It seems as though everything has been turned upside down in the past few weeks. Having seen Prime Minister Gordon Brown take the credit for masterminding the Lloyds/HBOS merger deal, now a £10bn loss has been announced it seems it was not his idea after all.
And just when you thought things couldn’t get any worse for the mortgage market the Bank of England base rate plunges to 0.5% just to ensure the re-mortgage market is totally paralysed rather than simply limping.
Think of the lenders that raise money by attracting retail savings. They now need some magic fairy dust to attract savers because the interest rate isn’t going to do the trick. In turn, this will make it more difficult for them to lend and lead to the mortgage market becoming even more depressed.
And to add insult to injury, the number of mortgages available to intermediaries has plummeted by 90% in the past year, according to Trigold’s latest index of products.
Sadly, in recent weeks some of my friends and colleagues have had to close their businesses including Chase De Vere and Cobalt Capital – both giants of our industry. We have shared many a conference table or discussion group, swapping views openly because of the mutual trust and respect we have.
I know I’m not alone in being somewhat shocked and extremely sad about these firms’ demise. I wish all those affected well and hope to see them back on the circuit again soon.
And there’s potentially more bad news on the back of Lord Turner’s report and rumours that the Financial Services Authority may consider limiting lending to 3 x income.
If this happens it would be a backward step given that most lenders have moved to an affordability model which on the whole is fair and works well.
It could also have dire implications for the remortgage market, with borrowers who need more than 3 x income being stuck with their existing lenders and at their mercy in terms of rates.
This crisis is a result of wholesale funding issues rather than irresponsible retail lending but we face a situation whereby we may end up throwing the baby out with the bath water.
On a more positive note, the Royal Bank of Scotland has benefited from buoyant corporate banking activity in its key markets since the turn of the year, its chairman Sir Philip Hampton has revealed, offering a rare glimpse of optimism for the bank.
In an interview with the Financial Times Sir Philip flagged other positives in 2009 for the partly nationalised bank including increased business as a result of the rise in corporate debt issuance and equity underwriting.
Sir Philip’s disclosure followed Barclays announcement that it enjoyed a strong start to the year. Citigroup and Bank of America also issued positive trading statements.
I was interested to read that Exact is calling on the government to reinstate local authority mortgage lending to fill the public lending shortfall. The firm is lobbying the government to divert funding to reinvigorate local councils as a force in the mortgage market.

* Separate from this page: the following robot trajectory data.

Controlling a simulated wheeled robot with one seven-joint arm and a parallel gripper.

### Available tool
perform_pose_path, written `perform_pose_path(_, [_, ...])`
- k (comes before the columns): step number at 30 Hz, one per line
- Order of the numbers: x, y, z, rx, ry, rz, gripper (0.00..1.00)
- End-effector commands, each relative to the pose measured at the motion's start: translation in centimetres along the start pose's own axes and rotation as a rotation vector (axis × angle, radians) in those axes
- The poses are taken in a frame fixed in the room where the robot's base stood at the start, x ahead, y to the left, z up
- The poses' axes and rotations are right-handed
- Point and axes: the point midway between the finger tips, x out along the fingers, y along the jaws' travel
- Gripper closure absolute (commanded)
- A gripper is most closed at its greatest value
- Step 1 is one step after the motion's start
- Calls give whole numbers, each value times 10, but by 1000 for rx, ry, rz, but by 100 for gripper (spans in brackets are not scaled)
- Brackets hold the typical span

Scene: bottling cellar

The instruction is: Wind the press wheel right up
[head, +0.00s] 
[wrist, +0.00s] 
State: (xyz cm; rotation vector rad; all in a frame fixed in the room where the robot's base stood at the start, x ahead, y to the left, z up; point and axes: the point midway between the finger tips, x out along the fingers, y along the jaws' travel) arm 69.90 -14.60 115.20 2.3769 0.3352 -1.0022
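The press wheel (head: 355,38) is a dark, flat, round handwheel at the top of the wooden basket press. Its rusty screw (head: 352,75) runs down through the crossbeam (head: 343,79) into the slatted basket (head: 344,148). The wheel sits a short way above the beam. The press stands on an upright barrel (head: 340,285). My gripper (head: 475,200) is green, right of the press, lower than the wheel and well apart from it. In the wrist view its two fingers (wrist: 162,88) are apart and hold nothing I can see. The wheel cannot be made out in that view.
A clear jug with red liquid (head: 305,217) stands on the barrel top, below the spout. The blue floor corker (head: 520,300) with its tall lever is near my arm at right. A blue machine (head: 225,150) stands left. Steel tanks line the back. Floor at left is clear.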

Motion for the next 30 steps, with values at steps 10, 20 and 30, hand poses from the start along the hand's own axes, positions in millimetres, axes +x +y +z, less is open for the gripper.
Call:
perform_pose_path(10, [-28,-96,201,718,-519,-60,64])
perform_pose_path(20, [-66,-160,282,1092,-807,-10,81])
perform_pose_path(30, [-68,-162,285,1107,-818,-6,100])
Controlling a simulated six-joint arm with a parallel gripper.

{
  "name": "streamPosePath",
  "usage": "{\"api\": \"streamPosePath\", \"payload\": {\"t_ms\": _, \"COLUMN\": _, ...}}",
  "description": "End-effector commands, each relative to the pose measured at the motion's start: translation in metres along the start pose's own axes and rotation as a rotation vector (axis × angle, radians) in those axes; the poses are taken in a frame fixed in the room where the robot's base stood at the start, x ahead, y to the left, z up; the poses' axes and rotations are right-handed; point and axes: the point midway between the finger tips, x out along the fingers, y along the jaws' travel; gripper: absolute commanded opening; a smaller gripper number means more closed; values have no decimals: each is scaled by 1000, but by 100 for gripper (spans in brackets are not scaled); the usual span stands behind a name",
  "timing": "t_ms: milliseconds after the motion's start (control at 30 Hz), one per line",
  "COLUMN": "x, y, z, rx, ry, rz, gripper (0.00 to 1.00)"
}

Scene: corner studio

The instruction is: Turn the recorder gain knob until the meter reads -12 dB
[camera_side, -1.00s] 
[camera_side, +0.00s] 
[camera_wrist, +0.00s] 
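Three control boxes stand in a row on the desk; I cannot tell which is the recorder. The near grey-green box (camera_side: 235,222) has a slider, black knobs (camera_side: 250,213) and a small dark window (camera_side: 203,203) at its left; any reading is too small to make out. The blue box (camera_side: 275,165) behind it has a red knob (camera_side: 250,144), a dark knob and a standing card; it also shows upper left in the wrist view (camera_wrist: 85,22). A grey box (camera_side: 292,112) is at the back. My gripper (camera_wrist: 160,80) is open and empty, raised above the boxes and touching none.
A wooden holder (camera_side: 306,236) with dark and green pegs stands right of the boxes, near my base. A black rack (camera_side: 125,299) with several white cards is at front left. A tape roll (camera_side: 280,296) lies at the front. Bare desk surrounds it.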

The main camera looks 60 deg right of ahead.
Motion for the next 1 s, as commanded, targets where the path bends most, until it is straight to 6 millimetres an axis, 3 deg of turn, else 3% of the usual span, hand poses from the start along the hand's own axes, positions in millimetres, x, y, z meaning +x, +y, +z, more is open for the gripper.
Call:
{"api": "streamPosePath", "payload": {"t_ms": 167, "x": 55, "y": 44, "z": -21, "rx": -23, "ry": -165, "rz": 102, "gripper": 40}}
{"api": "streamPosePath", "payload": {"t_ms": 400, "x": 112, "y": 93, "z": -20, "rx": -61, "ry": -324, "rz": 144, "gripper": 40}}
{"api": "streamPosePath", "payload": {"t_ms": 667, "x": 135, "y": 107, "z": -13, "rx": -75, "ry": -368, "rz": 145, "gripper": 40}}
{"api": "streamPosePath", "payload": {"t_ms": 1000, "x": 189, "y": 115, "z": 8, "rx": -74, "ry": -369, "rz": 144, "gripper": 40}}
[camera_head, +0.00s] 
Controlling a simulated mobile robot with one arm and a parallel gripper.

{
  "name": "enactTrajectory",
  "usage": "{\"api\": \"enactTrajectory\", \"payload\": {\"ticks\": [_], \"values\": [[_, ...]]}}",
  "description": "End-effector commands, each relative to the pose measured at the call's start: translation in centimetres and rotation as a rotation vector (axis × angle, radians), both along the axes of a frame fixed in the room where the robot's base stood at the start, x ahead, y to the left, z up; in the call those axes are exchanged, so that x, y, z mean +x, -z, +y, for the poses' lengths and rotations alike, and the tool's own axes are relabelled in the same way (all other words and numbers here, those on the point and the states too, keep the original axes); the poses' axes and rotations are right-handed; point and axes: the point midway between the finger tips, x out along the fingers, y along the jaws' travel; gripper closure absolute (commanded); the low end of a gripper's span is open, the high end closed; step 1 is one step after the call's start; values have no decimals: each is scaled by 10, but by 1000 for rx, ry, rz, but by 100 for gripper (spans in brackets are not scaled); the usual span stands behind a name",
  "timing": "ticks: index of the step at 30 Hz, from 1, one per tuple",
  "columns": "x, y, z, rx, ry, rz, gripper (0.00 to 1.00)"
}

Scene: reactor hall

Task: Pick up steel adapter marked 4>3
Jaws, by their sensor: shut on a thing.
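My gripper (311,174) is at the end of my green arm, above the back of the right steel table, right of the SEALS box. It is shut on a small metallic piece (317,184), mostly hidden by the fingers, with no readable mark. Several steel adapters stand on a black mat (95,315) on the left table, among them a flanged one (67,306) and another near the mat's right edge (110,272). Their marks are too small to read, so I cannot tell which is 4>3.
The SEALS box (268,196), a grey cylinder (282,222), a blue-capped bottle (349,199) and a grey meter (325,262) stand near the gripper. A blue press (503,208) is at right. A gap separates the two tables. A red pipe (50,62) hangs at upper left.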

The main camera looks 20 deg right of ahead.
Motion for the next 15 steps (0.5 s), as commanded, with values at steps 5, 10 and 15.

It argues that the interest rate below which local authorities are prohibited from lending – known as the standard national rate or SNR – was set too high to make council mortgage lending competitive with the private sector. But now the SNR has fallen to 3.93% – its lowest ever level.
Alan Cleary, managing director of Exact, says reinstating local authorities as mortgage lenders would mean the government could bypass bank red tape and get cash back into the hands of people who want to buy houses.
He believes the government is currently relying too heavily on one part of the mortgage market – the big high street banks.
Exact highlights that the government’s bailout plans may be stabilising high street banks but these lenders are hoarding money to rebuild their tattered balance sheets – they are not passing it on to consumers.
Cleary says these banks can’t afford to lend as there’s too much damage to be repaired first. But he believes the government is ignoring a significant part of the mortgage market, which is littered with specialist lenders that are paralysed by the lack of wholesale funding.
If the government is serious about boosting the cash available to borrowers in the high street, Cleary wonders why it does not give some of its billions to councils which could then lend to consumers using specialist lenders’ origination expertise, putting taxpayers’ money directly into the hands of those who will spend it. All food for thought in these testing times.
As I look for rays of light in this landscape I spy a golden nugget. Yes, Abbey has unveiled that now almost mystical beast – an exclusive product. And its move was followed by another exclusive being released by RBS, seemingly in the blink of an eye. At last, some positives from which to draw strength.
Let’s cling to these treasured bits of good news and hope they are the first of many, and that the cash injection the government has talked about for so long is starting to filter its way down to those who need it.